Hélas ! la publication de la correspondance de Nietzsche et de Burckhardt a été pour les nietzschéens une cruelle déception. Une dizaine de courts billets, c’est à cela qu’elle se réduit : et l’on ne saurait imaginer rien de plus monotone, chacun des billets de Nietzsche ayant pour objet d’annoncer à Burckhardt l’envoi d’un nouveau livre, tandis que Burckhardt, dans chacune de ses réponses, se borne à remercier son ami en quelques lignes aimables et insignifiantes.

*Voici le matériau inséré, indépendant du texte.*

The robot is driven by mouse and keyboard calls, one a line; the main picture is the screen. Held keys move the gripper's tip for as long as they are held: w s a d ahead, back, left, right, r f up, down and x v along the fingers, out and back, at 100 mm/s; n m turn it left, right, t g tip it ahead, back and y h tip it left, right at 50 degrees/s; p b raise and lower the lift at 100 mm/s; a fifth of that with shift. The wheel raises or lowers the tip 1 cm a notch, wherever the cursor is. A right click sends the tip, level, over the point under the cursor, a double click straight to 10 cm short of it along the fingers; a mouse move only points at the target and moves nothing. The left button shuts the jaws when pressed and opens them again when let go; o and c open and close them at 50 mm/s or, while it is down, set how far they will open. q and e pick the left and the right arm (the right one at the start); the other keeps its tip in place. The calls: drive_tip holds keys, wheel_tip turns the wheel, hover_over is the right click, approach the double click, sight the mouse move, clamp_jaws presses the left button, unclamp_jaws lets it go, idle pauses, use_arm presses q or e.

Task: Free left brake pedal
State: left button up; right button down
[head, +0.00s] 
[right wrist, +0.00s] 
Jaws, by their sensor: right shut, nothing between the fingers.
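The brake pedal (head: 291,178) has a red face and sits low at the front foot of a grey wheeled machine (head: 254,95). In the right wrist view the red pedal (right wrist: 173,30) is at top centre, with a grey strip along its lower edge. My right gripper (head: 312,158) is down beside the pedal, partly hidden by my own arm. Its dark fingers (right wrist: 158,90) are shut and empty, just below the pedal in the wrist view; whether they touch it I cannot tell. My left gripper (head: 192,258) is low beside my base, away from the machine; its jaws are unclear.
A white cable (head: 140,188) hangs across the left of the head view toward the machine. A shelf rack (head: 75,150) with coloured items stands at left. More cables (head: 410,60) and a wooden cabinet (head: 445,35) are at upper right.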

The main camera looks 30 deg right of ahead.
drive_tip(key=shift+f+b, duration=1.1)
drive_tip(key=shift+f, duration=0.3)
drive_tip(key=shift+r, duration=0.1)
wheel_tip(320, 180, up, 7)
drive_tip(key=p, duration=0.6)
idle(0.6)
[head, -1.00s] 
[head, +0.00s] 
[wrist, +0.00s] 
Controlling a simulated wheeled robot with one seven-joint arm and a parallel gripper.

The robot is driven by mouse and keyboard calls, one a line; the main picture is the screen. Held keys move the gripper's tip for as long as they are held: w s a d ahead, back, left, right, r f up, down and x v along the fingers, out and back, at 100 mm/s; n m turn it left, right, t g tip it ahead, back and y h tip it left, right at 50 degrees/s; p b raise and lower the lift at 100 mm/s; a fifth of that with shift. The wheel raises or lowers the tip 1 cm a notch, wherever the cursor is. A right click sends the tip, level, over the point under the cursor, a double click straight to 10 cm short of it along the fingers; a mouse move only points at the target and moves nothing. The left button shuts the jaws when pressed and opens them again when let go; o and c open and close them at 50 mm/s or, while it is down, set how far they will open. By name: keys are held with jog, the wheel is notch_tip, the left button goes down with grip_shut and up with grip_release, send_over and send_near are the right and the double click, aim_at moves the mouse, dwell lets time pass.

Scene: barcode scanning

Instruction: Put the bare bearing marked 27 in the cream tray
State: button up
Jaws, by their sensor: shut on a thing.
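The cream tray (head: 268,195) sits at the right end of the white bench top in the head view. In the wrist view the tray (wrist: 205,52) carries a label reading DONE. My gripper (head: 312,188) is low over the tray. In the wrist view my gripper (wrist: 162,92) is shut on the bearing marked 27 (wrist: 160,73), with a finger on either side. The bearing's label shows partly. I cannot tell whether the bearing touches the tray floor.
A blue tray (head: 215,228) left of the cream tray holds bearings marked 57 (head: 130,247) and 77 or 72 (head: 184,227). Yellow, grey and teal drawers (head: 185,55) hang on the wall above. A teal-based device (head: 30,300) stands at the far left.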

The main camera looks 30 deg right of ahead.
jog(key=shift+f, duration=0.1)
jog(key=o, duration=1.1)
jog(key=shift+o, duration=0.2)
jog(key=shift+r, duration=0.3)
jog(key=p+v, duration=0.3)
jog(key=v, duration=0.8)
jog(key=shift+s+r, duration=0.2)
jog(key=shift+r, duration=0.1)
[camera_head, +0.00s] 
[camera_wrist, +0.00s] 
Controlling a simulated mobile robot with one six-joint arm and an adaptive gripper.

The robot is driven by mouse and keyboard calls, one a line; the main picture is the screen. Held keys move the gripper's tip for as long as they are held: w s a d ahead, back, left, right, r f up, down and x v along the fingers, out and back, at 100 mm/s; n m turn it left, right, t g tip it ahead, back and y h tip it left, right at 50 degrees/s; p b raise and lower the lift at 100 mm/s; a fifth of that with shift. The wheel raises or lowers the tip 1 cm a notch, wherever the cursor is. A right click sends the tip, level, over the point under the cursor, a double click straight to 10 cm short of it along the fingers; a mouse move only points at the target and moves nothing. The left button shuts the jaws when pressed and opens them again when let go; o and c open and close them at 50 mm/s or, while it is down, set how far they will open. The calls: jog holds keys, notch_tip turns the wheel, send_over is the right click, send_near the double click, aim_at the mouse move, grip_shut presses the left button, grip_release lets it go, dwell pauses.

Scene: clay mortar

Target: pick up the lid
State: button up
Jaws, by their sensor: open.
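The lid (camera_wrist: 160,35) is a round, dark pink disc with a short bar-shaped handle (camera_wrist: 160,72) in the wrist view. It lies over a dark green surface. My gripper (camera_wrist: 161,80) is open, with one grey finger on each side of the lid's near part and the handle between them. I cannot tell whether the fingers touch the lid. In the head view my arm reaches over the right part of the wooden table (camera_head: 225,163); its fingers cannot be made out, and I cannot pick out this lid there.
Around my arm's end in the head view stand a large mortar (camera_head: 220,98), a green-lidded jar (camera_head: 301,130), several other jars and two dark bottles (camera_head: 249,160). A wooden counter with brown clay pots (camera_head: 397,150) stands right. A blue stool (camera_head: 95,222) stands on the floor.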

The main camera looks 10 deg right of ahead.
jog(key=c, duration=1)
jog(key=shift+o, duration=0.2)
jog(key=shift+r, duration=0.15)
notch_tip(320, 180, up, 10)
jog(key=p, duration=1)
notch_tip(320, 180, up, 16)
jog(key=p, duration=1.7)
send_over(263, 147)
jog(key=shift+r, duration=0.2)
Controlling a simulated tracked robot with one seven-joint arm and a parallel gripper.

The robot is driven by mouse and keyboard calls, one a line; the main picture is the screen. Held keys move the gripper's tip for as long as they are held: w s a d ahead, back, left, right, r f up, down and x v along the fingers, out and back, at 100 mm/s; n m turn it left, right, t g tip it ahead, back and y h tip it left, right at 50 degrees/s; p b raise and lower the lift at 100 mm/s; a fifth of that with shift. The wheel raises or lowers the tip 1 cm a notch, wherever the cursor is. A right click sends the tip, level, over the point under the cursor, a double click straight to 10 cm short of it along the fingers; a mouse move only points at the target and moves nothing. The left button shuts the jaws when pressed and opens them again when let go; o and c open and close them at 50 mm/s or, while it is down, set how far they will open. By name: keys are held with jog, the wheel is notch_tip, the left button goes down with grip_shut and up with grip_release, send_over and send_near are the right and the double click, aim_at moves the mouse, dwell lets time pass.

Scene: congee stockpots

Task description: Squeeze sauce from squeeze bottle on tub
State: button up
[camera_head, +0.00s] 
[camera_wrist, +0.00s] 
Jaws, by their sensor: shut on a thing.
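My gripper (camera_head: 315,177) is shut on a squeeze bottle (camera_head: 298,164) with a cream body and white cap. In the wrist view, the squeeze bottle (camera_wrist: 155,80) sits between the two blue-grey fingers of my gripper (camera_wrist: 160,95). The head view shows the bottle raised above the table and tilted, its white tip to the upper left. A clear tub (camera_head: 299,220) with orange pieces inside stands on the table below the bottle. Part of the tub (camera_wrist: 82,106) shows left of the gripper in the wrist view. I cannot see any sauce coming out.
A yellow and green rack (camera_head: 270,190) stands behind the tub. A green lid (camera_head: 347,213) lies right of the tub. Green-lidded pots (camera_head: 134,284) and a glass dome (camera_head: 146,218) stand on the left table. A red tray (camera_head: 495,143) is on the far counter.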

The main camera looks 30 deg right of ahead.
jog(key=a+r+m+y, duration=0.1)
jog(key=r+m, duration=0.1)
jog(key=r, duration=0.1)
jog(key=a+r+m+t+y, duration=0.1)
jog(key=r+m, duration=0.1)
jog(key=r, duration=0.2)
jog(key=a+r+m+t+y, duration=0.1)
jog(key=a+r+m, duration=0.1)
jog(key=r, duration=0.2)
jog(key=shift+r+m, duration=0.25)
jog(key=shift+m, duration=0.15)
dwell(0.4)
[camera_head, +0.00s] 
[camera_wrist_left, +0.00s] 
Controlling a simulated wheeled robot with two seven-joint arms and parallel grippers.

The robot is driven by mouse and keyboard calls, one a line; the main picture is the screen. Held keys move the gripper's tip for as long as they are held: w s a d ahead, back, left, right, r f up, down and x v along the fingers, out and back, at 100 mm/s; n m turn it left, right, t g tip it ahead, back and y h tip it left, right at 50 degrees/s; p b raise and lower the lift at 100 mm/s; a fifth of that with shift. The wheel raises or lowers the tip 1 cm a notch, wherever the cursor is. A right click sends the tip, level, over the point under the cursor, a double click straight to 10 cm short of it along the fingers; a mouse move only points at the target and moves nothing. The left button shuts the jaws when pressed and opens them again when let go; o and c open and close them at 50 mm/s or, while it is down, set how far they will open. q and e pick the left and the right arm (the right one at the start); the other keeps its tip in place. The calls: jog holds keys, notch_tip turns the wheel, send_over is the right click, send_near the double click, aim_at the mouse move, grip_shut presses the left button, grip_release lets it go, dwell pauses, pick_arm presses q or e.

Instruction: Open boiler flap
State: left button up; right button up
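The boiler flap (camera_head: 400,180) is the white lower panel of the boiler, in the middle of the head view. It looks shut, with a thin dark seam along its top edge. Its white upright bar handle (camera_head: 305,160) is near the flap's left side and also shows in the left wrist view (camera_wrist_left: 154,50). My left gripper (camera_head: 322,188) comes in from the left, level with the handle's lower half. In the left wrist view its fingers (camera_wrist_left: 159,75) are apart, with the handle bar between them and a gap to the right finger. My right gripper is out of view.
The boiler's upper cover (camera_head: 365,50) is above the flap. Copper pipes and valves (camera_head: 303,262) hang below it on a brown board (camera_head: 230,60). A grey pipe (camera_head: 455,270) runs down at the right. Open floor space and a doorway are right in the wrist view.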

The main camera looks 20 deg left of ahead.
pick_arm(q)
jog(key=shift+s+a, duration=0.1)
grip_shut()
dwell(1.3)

Ou plutôt les remerciemens de Burckhardt ne sont pas tous insignifians : ils constituent même, à beaucoup près, la partie la plus intéressante de la correspondance. Mais ils nous prouvent combien Nietzsche se trompait en se croyant compris de son ancien collègue. La vérité est que Burckhardt, tout en appréciant son savoir et la force de son style, n’essayait même pas de le suivre dans ses excursions « au delà des limites du bien et du mal. » Et cela se devine à toutes les lignes de ses lettres, sous la bonne et cordiale politesse de leur forme : et Nietzsche lui-même paraît en

  1. Voyez la Revue du 1er  février 1896, et la Revue du 15 mai 1897.
  2. Une excellente traduction française des écrits de Nietzsche, dirigée par M. Henri Albert, est en cours de publication à la librairie du Mercure de France.